→ What the task asks
Leave out any picture and return the remaining listing below exactly as given.

→ Given material
— Begin —

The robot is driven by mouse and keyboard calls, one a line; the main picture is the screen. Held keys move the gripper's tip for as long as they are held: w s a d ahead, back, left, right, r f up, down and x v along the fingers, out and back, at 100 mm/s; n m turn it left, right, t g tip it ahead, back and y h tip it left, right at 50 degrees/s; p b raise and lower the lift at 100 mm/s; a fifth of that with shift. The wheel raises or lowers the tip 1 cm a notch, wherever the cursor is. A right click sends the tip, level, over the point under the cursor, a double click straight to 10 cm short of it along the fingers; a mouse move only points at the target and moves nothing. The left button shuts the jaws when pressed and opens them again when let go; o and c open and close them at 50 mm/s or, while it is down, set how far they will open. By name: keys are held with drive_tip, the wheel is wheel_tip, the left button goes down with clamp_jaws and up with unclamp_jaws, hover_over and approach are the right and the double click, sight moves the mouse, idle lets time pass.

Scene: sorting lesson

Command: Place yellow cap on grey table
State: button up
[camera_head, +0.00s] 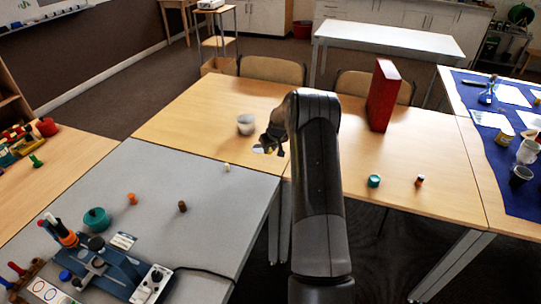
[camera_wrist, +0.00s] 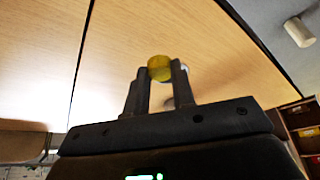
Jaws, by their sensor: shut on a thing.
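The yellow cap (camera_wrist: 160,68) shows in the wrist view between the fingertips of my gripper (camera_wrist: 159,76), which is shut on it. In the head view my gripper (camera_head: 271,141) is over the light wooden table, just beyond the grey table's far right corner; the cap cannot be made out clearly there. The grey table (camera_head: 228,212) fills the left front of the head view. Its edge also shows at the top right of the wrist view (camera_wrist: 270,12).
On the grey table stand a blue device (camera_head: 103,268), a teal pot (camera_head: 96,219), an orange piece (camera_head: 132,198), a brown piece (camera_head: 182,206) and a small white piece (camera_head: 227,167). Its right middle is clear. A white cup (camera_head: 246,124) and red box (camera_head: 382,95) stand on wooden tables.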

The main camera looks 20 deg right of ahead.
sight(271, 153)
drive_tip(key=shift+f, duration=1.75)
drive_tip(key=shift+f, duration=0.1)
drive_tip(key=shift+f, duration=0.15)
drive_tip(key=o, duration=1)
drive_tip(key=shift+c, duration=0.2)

— End —

→ Correct response
The robot is driven by mouse and keyboard calls, one a line; the main picture is the screen. Held keys move the gripper's tip for as long as they are held: w s a d ahead, back, left, right, r f up, down and x v along the fingers, out and back, at 100 mm/s; n m turn it left, right, t g tip it ahead, back and y h tip it left, right at 50 degrees/s; p b raise and lower the lift at 100 mm/s; a fifth of that with shift. The wheel raises or lowers the tip 1 cm a notch, wherever the cursor is. A right click sends the tip, level, over the point under the cursor, a double click straight to 10 cm short of it along the fingers; a mouse move only points at the target and moves nothing. The left button shuts the jaws when pressed and opens them again when let go; o and c open and close them at 50 mm/s or, while it is down, set how far they will open. By name: keys are held with drive_tip, the wheel is wheel_tip, the left button goes down with clamp_jaws and up with unclamp_jaws, hover_over and approach are the right and the double click, sight moves the mouse, idle lets time pass.

Scene: sorting lesson

Command: Place yellow cap on grey table
State: button up
[camera_head, +0.00s] 
[camera_wrist, +0.00s] 
Jaws, by their sensor: shut on a thing.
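The yellow cap (camera_wrist: 160,68) shows in the wrist view between the fingertips of my gripper (camera_wrist: 159,76), which is shut on it. In the head view my gripper (camera_head: 271,141) is over the light wooden table, just beyond the grey table's far right corner; the cap cannot be made out clearly there. The grey table (camera_head: 228,212) fills the left front of the head view. Its edge also shows at the top right of the wrist view (camera_wrist: 270,12).
On the grey table stand a blue device (camera_head: 103,268), a teal pot (camera_head: 96,219), an orange piece (camera_head: 132,198), a brown piece (camera_head: 182,206) and a small white piece (camera_head: 227,167). Its right middle is clear. A white cup (camera_head: 246,124) and red box (camera_head: 382,95) stand on wooden tables.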

The main camera looks 20 deg right of ahead.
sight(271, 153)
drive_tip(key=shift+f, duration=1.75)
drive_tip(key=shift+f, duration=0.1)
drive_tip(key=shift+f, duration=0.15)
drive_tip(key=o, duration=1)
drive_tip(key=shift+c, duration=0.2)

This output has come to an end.